> **WHAT YOU WILL DO**
Write out the whole listing again, exactly as given.

> **PROVIDED DATA**
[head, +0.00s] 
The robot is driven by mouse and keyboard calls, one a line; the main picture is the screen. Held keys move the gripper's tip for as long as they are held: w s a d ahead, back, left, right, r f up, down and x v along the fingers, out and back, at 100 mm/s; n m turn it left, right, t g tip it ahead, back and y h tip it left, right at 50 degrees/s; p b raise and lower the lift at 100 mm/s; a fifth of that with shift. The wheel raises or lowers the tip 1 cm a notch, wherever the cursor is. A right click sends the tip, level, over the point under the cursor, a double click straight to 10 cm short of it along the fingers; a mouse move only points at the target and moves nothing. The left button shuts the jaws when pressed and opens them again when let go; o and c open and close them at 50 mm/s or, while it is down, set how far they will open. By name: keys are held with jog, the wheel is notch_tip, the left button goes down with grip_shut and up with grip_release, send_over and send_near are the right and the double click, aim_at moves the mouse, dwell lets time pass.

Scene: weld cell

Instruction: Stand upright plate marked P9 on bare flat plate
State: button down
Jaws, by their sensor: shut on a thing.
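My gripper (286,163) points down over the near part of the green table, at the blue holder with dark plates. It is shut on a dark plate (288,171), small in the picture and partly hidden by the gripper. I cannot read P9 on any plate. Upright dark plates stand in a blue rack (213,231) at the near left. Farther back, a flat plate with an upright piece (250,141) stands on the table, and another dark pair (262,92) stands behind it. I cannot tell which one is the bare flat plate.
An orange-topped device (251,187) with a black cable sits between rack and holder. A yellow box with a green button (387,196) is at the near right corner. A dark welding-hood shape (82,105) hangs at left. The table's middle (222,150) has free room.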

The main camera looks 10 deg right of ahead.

> **SOLUTION FOR THIS TASK**
[head, +0.00s] 
The robot is driven by mouse and keyboard calls, one a line; the main picture is the screen. Held keys move the gripper's tip for as long as they are held: w s a d ahead, back, left, right, r f up, down and x v along the fingers, out and back, at 100 mm/s; n m turn it left, right, t g tip it ahead, back and y h tip it left, right at 50 degrees/s; p b raise and lower the lift at 100 mm/s; a fifth of that with shift. The wheel raises or lowers the tip 1 cm a notch, wherever the cursor is. A right click sends the tip, level, over the point under the cursor, a double click straight to 10 cm short of it along the fingers; a mouse move only points at the target and moves nothing. The left button shuts the jaws when pressed and opens them again when let go; o and c open and close them at 50 mm/s or, while it is down, set how far they will open. By name: keys are held with jog, the wheel is notch_tip, the left button goes down with grip_shut and up with grip_release, send_over and send_near are the right and the double click, aim_at moves the mouse, dwell lets time pass.

Scene: weld cell

Instruction: Stand upright plate marked P9 on bare flat plate
State: button down
Jaws, by their sensor: shut on a thing.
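My gripper (286,163) points down over the near part of the green table, at the blue holder with dark plates. It is shut on a dark plate (288,171), small in the picture and partly hidden by the gripper. I cannot read P9 on any plate. Upright dark plates stand in a blue rack (213,231) at the near left. Farther back, a flat plate with an upright piece (250,141) stands on the table, and another dark pair (262,92) stands behind it. I cannot tell which one is the bare flat plate.
An orange-topped device (251,187) with a black cable sits between rack and holder. A yellow box with a green button (387,196) is at the near right corner. A dark welding-hood shape (82,105) hangs at left. The table's middle (222,150) has free room.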

The main camera looks 10 deg right of ahead.

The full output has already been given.